## start

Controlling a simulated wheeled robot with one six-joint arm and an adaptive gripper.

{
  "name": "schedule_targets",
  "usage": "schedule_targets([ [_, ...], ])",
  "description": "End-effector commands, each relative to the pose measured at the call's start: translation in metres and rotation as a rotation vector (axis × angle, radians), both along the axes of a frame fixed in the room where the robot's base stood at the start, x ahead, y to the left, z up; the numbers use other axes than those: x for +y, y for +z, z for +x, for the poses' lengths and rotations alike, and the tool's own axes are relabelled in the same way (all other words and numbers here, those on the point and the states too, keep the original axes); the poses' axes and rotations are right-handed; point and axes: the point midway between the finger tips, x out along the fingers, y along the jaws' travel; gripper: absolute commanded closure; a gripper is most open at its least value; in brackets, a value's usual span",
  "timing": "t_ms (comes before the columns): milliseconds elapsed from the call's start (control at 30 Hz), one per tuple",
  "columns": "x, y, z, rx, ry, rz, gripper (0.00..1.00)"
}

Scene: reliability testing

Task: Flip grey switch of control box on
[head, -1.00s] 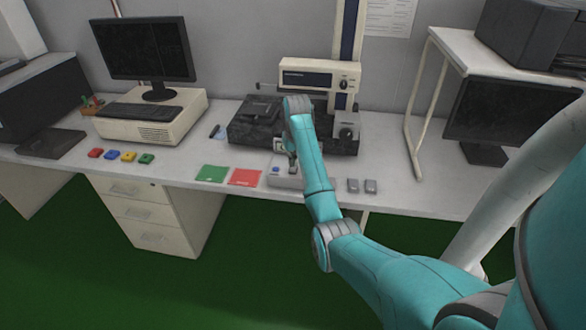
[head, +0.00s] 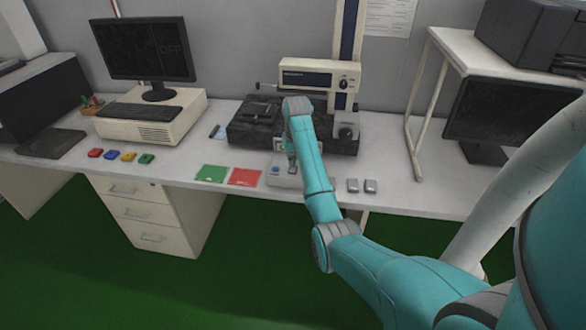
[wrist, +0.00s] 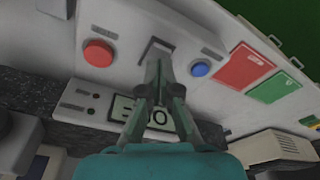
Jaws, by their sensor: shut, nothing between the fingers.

## end

Objective — From the data above, copy out every line with the string "gripper" in it.

Answer to the task —
Controlling a simulated wheeled robot with one six-joint arm and an adaptive gripper.
  "description": "End-effector commands, each relative to the pose measured at the call's start: translation in metres and rotation as a rotation vector (axis × angle, radians), both along the axes of a frame fixed in the room where the robot's base stood at the start, x ahead, y to the left, z up; the numbers use other axes than those: x for +y, y for +z, z for +x, for the poses' lengths and rotations alike, and the tool's own axes are relabelled in the same way (all other words and numbers here, those on the point and the states too, keep the original axes); the poses' axes and rotations are right-handed; point and axes: the point midway between the finger tips, x out along the fingers, y along the jaws' travel; gripper: absolute commanded closure; a gripper is most open at its least value; in brackets, a value's usual span",
  "columns": "x, y, z, rx, ry, rz, gripper (0.00..1.00)"

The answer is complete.